> **What you have to do**: Quote every line of the data below as it stands, omitting pictures.

==== Available data ====

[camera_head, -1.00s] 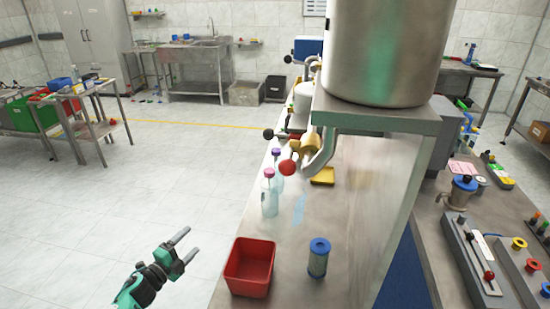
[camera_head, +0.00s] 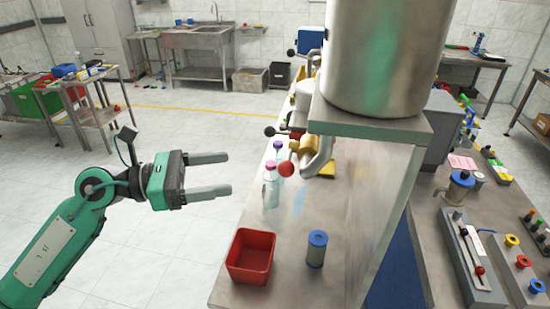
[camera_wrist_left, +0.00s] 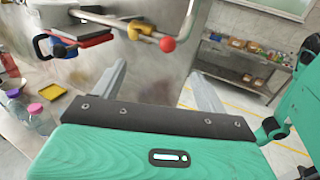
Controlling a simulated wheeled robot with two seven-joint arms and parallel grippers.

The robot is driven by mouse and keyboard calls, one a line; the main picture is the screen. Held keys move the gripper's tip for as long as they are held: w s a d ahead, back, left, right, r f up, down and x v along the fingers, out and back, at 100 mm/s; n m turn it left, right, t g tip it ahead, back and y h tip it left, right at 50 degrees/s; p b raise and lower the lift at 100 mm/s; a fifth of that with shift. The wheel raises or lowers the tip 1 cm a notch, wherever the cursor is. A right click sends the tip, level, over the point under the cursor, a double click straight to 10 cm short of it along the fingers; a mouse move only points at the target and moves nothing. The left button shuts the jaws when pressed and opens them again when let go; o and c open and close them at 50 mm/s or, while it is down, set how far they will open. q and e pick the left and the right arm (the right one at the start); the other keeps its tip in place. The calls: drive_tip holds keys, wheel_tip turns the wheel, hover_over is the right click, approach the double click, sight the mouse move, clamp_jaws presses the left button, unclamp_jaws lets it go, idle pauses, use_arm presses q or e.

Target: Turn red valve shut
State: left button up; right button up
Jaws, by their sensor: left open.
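The red valve knob (camera_head: 286,169) is a red ball at the end of the brass valve (camera_head: 305,147) on the pipe below the steel tank. The red ball (camera_wrist_left: 167,44) also shows in the left wrist view, with the yellow valve body (camera_wrist_left: 140,29) to its left. My left gripper (camera_head: 230,174) is open and empty, to the left of the red knob and apart from it. In the left wrist view its fingers (camera_wrist_left: 160,85) are spread below the ball. My right gripper is not in view.
Two bottles (camera_head: 271,188) with pink and purple caps stand on the bench below the valve. A red bin (camera_head: 251,256) and a blue-capped cylinder (camera_head: 317,249) stand nearer. The steel tank (camera_head: 385,55) overhangs the bench.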

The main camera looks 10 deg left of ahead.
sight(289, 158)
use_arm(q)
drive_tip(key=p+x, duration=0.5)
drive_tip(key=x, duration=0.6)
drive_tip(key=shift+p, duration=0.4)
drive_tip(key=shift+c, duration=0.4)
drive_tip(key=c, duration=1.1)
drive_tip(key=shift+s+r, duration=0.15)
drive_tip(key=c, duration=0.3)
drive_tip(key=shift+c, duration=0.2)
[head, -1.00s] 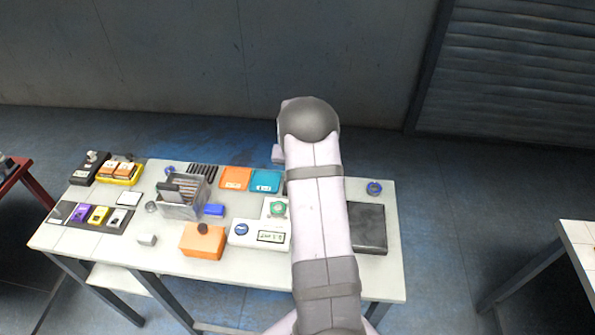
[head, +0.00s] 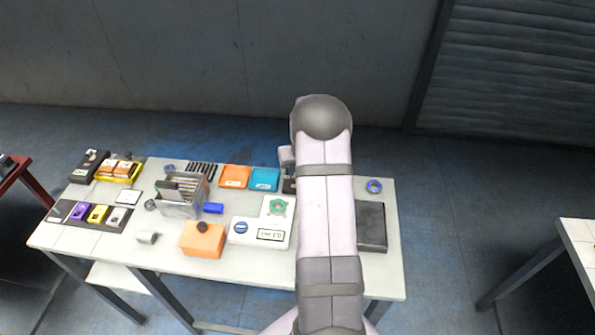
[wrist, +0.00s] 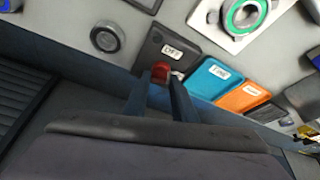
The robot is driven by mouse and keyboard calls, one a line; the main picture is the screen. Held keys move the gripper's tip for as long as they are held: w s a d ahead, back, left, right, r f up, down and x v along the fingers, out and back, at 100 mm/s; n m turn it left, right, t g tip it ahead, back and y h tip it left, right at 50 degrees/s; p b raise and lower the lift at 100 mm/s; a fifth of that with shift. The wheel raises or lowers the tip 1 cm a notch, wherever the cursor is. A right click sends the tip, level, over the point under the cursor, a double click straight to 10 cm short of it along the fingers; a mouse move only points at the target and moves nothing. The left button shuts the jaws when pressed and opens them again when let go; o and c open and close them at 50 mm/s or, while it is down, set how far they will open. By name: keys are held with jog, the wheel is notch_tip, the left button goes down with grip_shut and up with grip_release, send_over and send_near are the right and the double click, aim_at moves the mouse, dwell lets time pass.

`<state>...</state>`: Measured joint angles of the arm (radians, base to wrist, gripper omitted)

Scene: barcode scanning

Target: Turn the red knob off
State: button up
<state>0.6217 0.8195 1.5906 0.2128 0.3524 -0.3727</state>
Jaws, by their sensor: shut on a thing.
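In the wrist view the red knob (wrist: 160,72) sits at the edge of a dark box (wrist: 168,48) with a white label. My gripper (wrist: 161,77) has its two fingers on either side of the knob and is shut on it. The fingers hide part of the knob, and its turned angle is hard to tell. In the head view only a bit of the dark box (head: 289,185) shows beside my arm. The knob and my fingertips are hidden there.
Beside the dark box are a teal box (wrist: 208,78) and an orange box (wrist: 243,97). A green ring on a white plate (wrist: 240,16) and a round dark piece (wrist: 107,37) lie close by. A black pad (head: 371,226) is right of my arm.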

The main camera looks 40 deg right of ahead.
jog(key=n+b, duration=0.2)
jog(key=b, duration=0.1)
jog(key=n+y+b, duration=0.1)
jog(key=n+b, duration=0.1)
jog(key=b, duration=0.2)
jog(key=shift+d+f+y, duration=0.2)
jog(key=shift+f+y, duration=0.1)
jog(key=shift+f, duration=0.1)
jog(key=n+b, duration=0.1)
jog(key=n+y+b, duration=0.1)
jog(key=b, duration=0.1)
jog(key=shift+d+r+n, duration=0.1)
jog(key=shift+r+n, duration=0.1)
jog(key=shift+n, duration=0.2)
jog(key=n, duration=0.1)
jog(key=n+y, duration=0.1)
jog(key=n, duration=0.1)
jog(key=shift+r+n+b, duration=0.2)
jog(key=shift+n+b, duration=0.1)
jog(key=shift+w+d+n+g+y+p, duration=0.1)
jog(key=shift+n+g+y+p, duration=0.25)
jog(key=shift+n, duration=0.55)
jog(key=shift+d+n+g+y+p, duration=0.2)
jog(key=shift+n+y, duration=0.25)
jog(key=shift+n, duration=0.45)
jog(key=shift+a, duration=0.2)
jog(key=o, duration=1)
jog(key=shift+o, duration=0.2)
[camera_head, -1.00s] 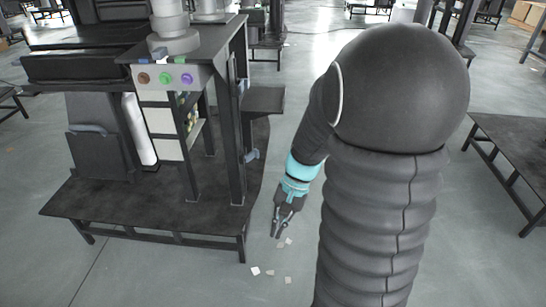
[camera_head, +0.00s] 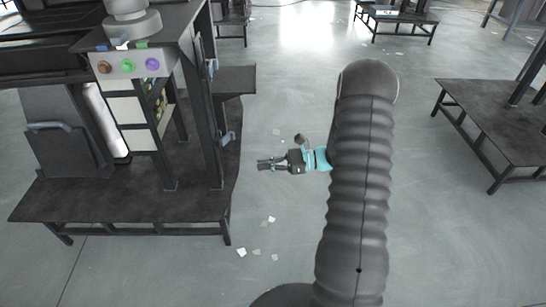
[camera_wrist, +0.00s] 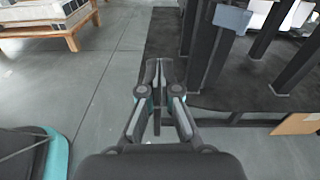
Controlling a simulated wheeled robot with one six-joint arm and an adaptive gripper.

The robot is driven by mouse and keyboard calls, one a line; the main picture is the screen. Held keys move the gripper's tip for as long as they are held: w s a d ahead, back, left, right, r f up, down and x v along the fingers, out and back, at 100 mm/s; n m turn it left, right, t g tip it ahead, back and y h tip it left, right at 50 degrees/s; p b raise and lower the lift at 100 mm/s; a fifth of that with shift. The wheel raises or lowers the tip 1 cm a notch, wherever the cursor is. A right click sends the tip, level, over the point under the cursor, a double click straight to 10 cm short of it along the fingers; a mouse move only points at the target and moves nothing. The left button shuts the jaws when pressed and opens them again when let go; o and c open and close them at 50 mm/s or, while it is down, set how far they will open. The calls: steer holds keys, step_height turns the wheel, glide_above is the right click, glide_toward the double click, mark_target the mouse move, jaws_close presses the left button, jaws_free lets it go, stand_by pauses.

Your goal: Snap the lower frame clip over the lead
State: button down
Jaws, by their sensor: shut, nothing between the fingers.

====

> **Reply**:
[camera_head, -1.00s] 
[camera_head, +0.00s] 
[camera_wrist_left, +0.00s] 
Controlling a simulated wheeled robot with two seven-joint arms and parallel grippers.

The robot is driven by mouse and keyboard calls, one a line; the main picture is the screen. Held keys move the gripper's tip for as long as they are held: w s a d ahead, back, left, right, r f up, down and x v along the fingers, out and back, at 100 mm/s; n m turn it left, right, t g tip it ahead, back and y h tip it left, right at 50 degrees/s; p b raise and lower the lift at 100 mm/s; a fifth of that with shift. The wheel raises or lowers the tip 1 cm a notch, wherever the cursor is. A right click sends the tip, level, over the point under the cursor, a double click straight to 10 cm short of it along the fingers; a mouse move only points at the target and moves nothing. The left button shuts the jaws when pressed and opens them again when let go; o and c open and close them at 50 mm/s or, while it is down, set how far they will open. q and e pick the left and the right arm (the right one at the start); the other keeps its tip in place. The calls: drive_tip holds keys, wheel_tip turns the wheel, hover_over is the right click, approach the double click, sight the mouse move, clamp_jaws presses the left button, unclamp_jaws lets it go, idle pauses, use_arm presses q or e.

Target: Turn red valve shut
State: left button up; right button up
Jaws, by their sensor: left open.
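The red valve knob (camera_head: 286,169) is a red ball at the end of the brass valve (camera_head: 305,147) on the pipe below the steel tank. The red ball (camera_wrist_left: 167,44) also shows in the left wrist view, with the yellow valve body (camera_wrist_left: 140,29) to its left. My left gripper (camera_head: 230,174) is open and empty, to the left of the red knob and apart from it. In the left wrist view its fingers (camera_wrist_left: 160,85) are spread below the ball. My right gripper is not in view.
Two bottles (camera_head: 271,188) with pink and purple caps stand on the bench below the valve. A red bin (camera_head: 251,256) and a blue-capped cylinder (camera_head: 317,249) stand nearer. The steel tank (camera_head: 385,55) overhangs the bench.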

The main camera looks 10 deg left of ahead.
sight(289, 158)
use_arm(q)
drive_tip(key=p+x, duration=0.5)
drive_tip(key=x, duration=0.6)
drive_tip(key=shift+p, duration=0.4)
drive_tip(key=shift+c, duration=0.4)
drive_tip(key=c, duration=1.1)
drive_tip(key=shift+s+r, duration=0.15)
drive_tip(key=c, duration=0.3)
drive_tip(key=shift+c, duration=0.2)
[head, -1.00s] 
[head, +0.00s] 
[wrist, +0.00s] 
The robot is driven by mouse and keyboard calls, one a line; the main picture is the screen. Held keys move the gripper's tip for as long as they are held: w s a d ahead, back, left, right, r f up, down and x v along the fingers, out and back, at 100 mm/s; n m turn it left, right, t g tip it ahead, back and y h tip it left, right at 50 degrees/s; p b raise and lower the lift at 100 mm/s; a fifth of that with shift. The wheel raises or lowers the tip 1 cm a notch, wherever the cursor is. A right click sends the tip, level, over the point under the cursor, a double click straight to 10 cm short of it along the fingers; a mouse move only points at the target and moves nothing. The left button shuts the jaws when pressed and opens them again when let go; o and c open and close them at 50 mm/s or, while it is down, set how far they will open. By name: keys are held with jog, the wheel is notch_tip, the left button goes down with grip_shut and up with grip_release, send_over and send_near are the right and the double click, aim_at moves the mouse, dwell lets time pass.

`<state>...</state>`: Measured joint angles of the arm (radians, base to wrist, gripper omitted)

Scene: barcode scanning

Target: Turn the red knob off
State: button up
<state>0.6217 0.8195 1.5906 0.2128 0.3524 -0.3727</state>
Jaws, by their sensor: shut on a thing.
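In the wrist view the red knob (wrist: 160,72) sits at the edge of a dark box (wrist: 168,48) with a white label. My gripper (wrist: 161,77) has its two fingers on either side of the knob and is shut on it. The fingers hide part of the knob, and its turned angle is hard to tell. In the head view only a bit of the dark box (head: 289,185) shows beside my arm. The knob and my fingertips are hidden there.
Beside the dark box are a teal box (wrist: 208,78) and an orange box (wrist: 243,97). A green ring on a white plate (wrist: 240,16) and a round dark piece (wrist: 107,37) lie close by. A black pad (head: 371,226) is right of my arm.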

The main camera looks 40 deg right of ahead.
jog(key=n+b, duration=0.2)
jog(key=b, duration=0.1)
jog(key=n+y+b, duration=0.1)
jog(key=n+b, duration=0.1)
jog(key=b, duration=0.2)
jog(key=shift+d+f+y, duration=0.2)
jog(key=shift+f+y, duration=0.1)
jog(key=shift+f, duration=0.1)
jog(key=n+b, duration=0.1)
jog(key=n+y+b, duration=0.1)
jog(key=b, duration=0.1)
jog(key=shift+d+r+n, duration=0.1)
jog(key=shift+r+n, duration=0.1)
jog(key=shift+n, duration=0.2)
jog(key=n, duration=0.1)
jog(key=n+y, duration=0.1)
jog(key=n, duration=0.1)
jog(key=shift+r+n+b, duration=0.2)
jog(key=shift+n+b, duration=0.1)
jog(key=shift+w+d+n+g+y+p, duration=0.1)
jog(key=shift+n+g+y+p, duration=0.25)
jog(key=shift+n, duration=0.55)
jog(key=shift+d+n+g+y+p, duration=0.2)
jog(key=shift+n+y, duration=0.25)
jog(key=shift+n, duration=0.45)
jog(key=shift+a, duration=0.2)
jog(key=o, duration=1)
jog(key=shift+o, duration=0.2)
[camera_head, -1.00s] 
[camera_head, +0.00s] 
[camera_wrist, +0.00s] 
Controlling a simulated wheeled robot with one six-joint arm and an adaptive gripper.

The robot is driven by mouse and keyboard calls, one a line; the main picture is the screen. Held keys move the gripper's tip for as long as they are held: w s a d ahead, back, left, right, r f up, down and x v along the fingers, out and back, at 100 mm/s; n m turn it left, right, t g tip it ahead, back and y h tip it left, right at 50 degrees/s; p b raise and lower the lift at 100 mm/s; a fifth of that with shift. The wheel raises or lowers the tip 1 cm a notch, wherever the cursor is. A right click sends the tip, level, over the point under the cursor, a double click straight to 10 cm short of it along the fingers; a mouse move only points at the target and moves nothing. The left button shuts the jaws when pressed and opens them again when let go; o and c open and close them at 50 mm/s or, while it is down, set how far they will open. The calls: steer holds keys, step_height turns the wheel, glide_above is the right click, glide_toward the double click, mark_target the mouse move, jaws_close presses the left button, jaws_free lets it go, stand_by pauses.

Your goal: Snap the lower frame clip over the lead
State: button down
Jaws, by their sensor: shut, nothing between the fingers.

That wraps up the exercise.